Ci sono film che agiscono come sortilegi, usando il potere del cinema – la sua capacità di reiventare le possibili realtà – per rompere incantesimi a cui siamo (o siamo stati) soggetti. Non è un caso che fin dalle prime immagini appaia lo strumento magico, un disco, che al contempo riporta una data storica precisa, il 1990, e l’atto attraverso il quale il tempo potrà essere liberato, lo scratchare avanti e indietro lungo i cerchi dell’incisione. La musica si trasformerà in rumore, sgradevole da principio, ma altre orecchie sapranno trasformarlo in musica e iniziare nuove danze.
Si viene catapultati nella trappola degli agiati anni Novanta: genitori irretiti dall’edonismo per lenire le ferite politiche del passato, adolescenti cresciuti nell’agio a cui rimane solo l’esplorazione del proprio desiderio come unica forma di rivolta in un tessuto sociale distrutto. Così si uniscono le storie di Nazzarena (un’intensa Margherita Morellini), sociopatica che attenta la vita del Vescovo amico di famiglia, Alfonso (un vibrante Leonardo Giuliani), ragazzo che non può reprimere la sua omosessualità di fronte a un padre democristiano, Marzia (l’esuberante Ludovica Rubino), pronta a diventare una delle baby dive di Non è la RAI possedendo il desiderio più di quei “papi” pronti a dominarla, e Vittoriano (un ineffabile Luca Varone), che raccoglie il trauma collettivo di una generazione che ha visto sostituirsi gli affetti e i rapporti umani con la merce da consumo.
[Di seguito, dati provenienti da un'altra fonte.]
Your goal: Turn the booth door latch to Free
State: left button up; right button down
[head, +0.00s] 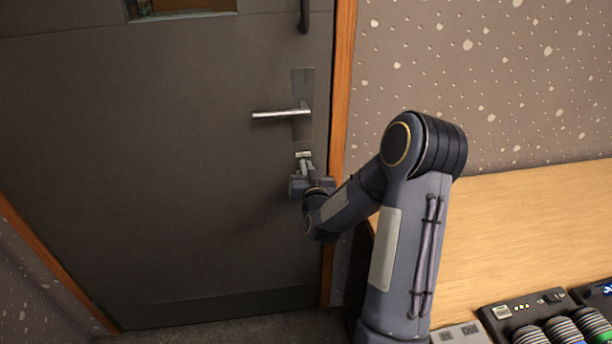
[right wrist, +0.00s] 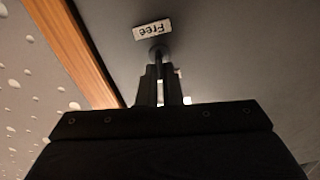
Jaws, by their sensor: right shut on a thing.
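The grey booth door (head: 170,170) fills the left and middle of the head view and looks closed in its wooden frame. The latch (right wrist: 157,52) sits below the lever handle (head: 280,114). My right gripper (head: 305,166) is at the latch, and its fingers (right wrist: 160,72) are shut on it in the right wrist view. A small white label reading "Free" (right wrist: 153,30) is just beyond the fingertips; it also shows as a pale plate in the head view (head: 303,154). The fingers hide most of the latch, so I cannot tell its angle. My left gripper is not in view.
The orange door frame (head: 340,120) and speckled wall (head: 480,70) are close to my right arm. The floor before the door is clear.

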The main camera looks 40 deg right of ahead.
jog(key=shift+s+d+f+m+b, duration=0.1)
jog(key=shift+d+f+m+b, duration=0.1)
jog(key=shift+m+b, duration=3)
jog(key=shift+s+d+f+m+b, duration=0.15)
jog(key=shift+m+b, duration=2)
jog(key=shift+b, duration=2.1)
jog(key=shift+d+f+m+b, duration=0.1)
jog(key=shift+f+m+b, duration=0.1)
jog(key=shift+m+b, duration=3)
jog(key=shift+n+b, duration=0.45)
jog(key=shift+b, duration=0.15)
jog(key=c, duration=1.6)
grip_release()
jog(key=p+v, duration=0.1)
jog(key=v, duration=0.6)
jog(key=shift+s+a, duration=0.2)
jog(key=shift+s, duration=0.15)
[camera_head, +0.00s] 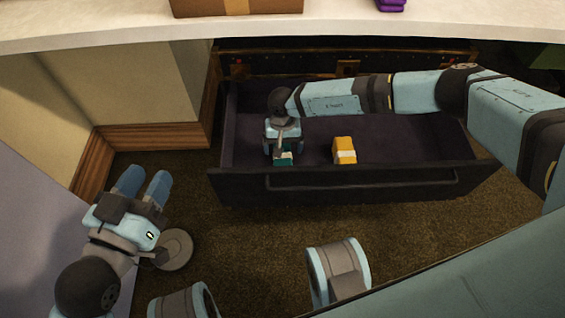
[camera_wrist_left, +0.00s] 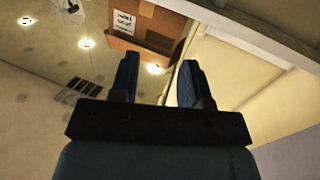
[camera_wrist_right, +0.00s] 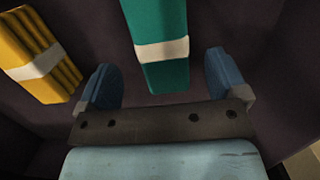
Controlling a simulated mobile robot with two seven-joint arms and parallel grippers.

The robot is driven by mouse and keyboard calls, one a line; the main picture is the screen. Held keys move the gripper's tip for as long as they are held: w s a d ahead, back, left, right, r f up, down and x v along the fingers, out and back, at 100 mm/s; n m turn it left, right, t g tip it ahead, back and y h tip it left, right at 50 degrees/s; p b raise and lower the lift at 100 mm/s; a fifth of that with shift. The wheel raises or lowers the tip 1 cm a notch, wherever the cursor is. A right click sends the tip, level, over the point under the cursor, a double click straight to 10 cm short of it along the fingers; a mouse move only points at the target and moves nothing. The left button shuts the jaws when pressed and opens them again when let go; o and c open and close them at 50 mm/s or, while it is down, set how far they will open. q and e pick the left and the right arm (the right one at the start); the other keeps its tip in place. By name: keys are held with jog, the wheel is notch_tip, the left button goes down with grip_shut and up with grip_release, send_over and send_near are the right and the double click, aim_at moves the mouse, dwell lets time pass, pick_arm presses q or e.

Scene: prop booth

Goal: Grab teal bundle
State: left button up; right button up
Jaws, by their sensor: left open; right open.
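The teal bundle (camera_head: 284,159) has a pale band and lies inside the open drawer (camera_head: 300,186), near its front left. In the right wrist view the teal bundle (camera_wrist_right: 165,75) stands between the two open fingers, with space on both sides. My right gripper (camera_head: 284,150) reaches down into the drawer over the bundle and partly hides it in the head view. My right gripper (camera_wrist_right: 163,88) is open and empty. My left gripper (camera_head: 143,183) is open and empty, outside the drawer at the left. Its fingers (camera_wrist_left: 158,82) point away from the drawer in the left wrist view.
A yellow bundle (camera_head: 344,150) with a pale band lies right of the teal one in the drawer. A white counter (camera_head: 340,27) above carries a cardboard box (camera_head: 238,6) and a purple item (camera_head: 391,4). The drawer's right half is clear apart from my arm above it.

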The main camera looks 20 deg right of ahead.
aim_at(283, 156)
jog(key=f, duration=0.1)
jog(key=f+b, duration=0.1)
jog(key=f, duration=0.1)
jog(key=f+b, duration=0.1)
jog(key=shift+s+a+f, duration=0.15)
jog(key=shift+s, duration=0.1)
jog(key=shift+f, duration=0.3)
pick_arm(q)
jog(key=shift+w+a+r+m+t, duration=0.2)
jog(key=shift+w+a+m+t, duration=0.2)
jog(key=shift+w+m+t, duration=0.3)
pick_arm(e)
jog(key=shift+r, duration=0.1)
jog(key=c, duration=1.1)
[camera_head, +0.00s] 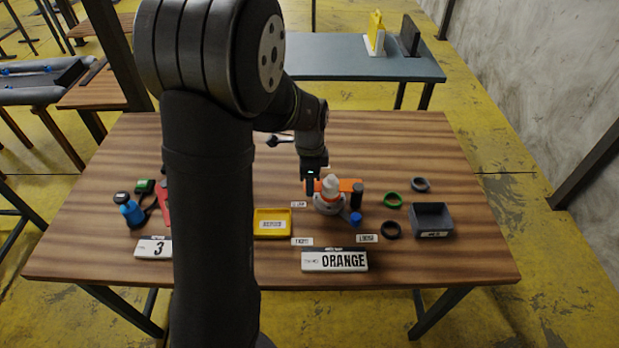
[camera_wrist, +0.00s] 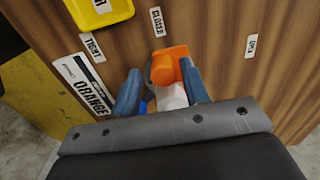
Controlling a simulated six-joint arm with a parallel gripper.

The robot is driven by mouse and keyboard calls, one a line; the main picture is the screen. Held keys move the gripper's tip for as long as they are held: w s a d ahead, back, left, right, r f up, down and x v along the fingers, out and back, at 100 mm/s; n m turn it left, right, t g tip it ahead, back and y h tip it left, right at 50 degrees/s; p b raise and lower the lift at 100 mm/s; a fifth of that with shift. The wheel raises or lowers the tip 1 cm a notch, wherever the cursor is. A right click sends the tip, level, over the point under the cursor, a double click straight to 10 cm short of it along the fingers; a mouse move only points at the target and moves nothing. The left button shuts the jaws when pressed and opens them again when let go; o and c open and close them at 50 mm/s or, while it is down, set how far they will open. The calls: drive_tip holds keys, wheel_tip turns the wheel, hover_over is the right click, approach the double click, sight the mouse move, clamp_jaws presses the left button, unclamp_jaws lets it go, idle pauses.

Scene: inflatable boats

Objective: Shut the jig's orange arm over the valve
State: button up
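The jig's orange arm (camera_head: 346,185) lies roughly level behind the white valve (camera_head: 331,184) on the table. The valve stands upright in a pale, round holder. In the wrist view, an orange block (camera_wrist: 169,62) of the jig shows between and just beyond my fingertips, with a white part (camera_wrist: 172,97) nearer the palm. My gripper (camera_head: 313,181) points down at the left end of the orange arm, close beside the valve. In the wrist view, the two fingers of my gripper (camera_wrist: 162,68) are apart. Whether either finger touches the orange part I cannot tell.
A blue cap (camera_head: 356,219) sits just in front of the jig. An ORANGE sign (camera_head: 335,261) stands at the front. A label reading CLOSED (camera_wrist: 158,21) lies near the jig.

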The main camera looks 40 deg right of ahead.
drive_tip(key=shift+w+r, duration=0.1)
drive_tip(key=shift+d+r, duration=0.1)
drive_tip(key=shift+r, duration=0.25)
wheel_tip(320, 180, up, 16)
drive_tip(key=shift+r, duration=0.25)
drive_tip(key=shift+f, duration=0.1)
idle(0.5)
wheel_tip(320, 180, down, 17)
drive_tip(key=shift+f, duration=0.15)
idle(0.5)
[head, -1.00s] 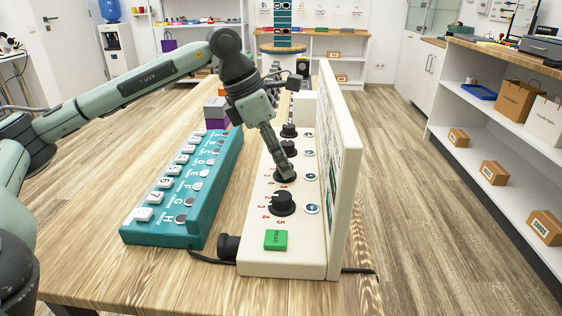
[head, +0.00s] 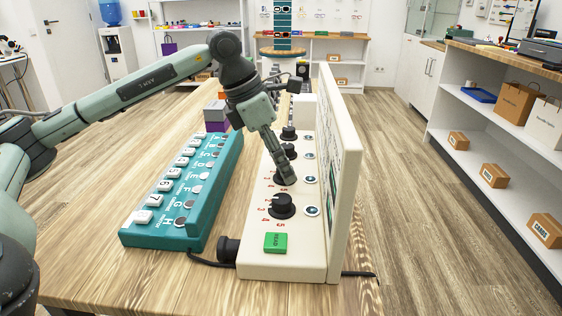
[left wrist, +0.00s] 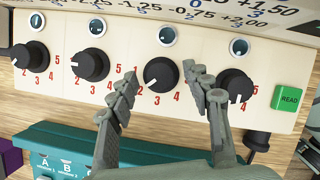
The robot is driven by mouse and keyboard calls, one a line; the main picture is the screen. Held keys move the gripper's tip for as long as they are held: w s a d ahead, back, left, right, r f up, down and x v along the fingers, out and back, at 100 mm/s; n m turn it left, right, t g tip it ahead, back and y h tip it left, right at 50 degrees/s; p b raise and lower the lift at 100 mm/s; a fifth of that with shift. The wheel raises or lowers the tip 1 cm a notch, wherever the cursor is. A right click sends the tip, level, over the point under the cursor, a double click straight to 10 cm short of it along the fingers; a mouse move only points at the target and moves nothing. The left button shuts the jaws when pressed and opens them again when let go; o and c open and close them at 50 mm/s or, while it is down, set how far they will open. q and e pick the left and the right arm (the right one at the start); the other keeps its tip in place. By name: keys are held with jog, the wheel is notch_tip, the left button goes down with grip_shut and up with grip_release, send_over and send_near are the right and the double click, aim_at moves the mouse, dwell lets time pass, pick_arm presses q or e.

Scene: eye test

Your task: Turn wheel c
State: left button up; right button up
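A cream panel (head: 258,253) with a row of black wheels stands on the table. The third wheel from the left in the left wrist view (left wrist: 163,74) sits between the fingertips of my left gripper (left wrist: 160,72). Its white mark points lower left, near the 2. I see small gaps between the fingers and the wheel, so the gripper looks open around it. In the head view my left gripper (head: 285,176) comes down over the second-nearest wheel and partly hides it. No wheel letters are readable. My right gripper is out of view.
The nearest wheel (head: 281,206) and a green READ button (head: 275,242) are at the panel's near end. An upright board (head: 347,170) rises along its right side. A teal box with lettered buttons (head: 207,216) lies left. Cables run near the front.

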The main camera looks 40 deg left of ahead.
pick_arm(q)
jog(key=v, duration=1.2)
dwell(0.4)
Il loro agire nel presente è limitato ad esercizi di controllo del loro sé in una casa di rieducazione per ragazzi alto borghesi, il loro passato continua a travolgerli gettandoli in un oceano di emozioni contrastanti, il loro unico nemico sembra quel “padre” che ritorna con diverse sembianze ma nel corpo di un unico attore, a simboleggiare un’Italia pronta a cadere nella trappola del controllo berlusconiano.
Dopo aver affrontato un tema dibattuto come i brigatisti fuoriusciti dall’Italia in seguito alla lotta armata (Dopo la guerra, presentato a Un Certain Regard a Cannes nel 2018), Annarita Zambrano continua a inventare un nuovo cinema politico, mettendo in scena l’unica sovversione rimasta alla generazione X, quella che oggi è sfociata nella liberazione dei corpi e nelle lotte LGBTQI, ma il film non si ferma qui. La ribellione passa attraverso la scelta di reinventare la narrazione cinematografica, liberandola dall’usuale realismo per andare incontro a momenti grotteschi che si aprono a squarci di lirismo quando la gabbia di una tigre è ricreata dalla pura luce, simbolo di qualcosa da cui è molto difficile evadere non eclissandosi nel buio.